WORK TO COMPLETE: Your task is to output the listing word for word, with pictures excluded.

■ ■ ■ ■ ■

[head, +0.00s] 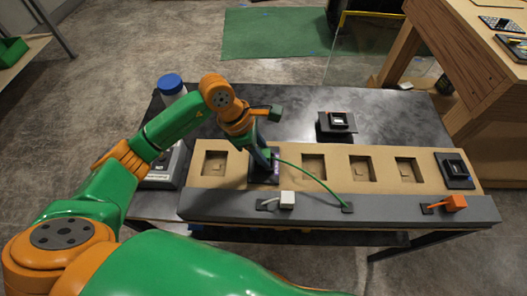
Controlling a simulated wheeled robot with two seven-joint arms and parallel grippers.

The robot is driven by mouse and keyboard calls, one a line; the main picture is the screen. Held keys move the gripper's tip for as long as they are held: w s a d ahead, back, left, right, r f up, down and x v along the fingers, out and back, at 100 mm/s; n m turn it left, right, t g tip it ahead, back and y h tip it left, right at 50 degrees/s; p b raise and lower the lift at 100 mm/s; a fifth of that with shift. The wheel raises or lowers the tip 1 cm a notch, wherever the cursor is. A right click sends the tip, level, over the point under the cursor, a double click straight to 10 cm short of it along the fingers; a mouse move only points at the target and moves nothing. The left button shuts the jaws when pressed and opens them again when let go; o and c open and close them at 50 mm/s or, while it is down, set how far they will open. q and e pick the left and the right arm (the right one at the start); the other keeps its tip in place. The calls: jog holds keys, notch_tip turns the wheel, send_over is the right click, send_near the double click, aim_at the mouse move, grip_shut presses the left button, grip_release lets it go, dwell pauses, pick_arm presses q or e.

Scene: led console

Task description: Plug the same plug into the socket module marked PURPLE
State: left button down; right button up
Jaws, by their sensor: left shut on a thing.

■ ■ ■ ■ ■

RESPONSE FOR THIS EXERCISE:
[head, +0.00s] 
Controlling a simulated wheeled robot with two seven-joint arms and parallel grippers.

The robot is driven by mouse and keyboard calls, one a line; the main picture is the screen. Held keys move the gripper's tip for as long as they are held: w s a d ahead, back, left, right, r f up, down and x v along the fingers, out and back, at 100 mm/s; n m turn it left, right, t g tip it ahead, back and y h tip it left, right at 50 degrees/s; p b raise and lower the lift at 100 mm/s; a fifth of that with shift. The wheel raises or lowers the tip 1 cm a notch, wherever the cursor is. A right click sends the tip, level, over the point under the cursor, a double click straight to 10 cm short of it along the fingers; a mouse move only points at the target and moves nothing. The left button shuts the jaws when pressed and opens them again when let go; o and c open and close them at 50 mm/s or, while it is down, set how far they will open. q and e pick the left and the right arm (the right one at the start); the other keeps its tip in place. The calls: jog holds keys, notch_tip turns the wheel, send_over is the right click, send_near the double click, aim_at the mouse move, grip_shut presses the left button, grip_release lets it go, dwell pauses, pick_arm presses q or e.

Scene: led console

Task description: Plug the same plug into the socket module marked PURPLE
State: left button down; right button up
Jaws, by their sensor: left shut on a thing.

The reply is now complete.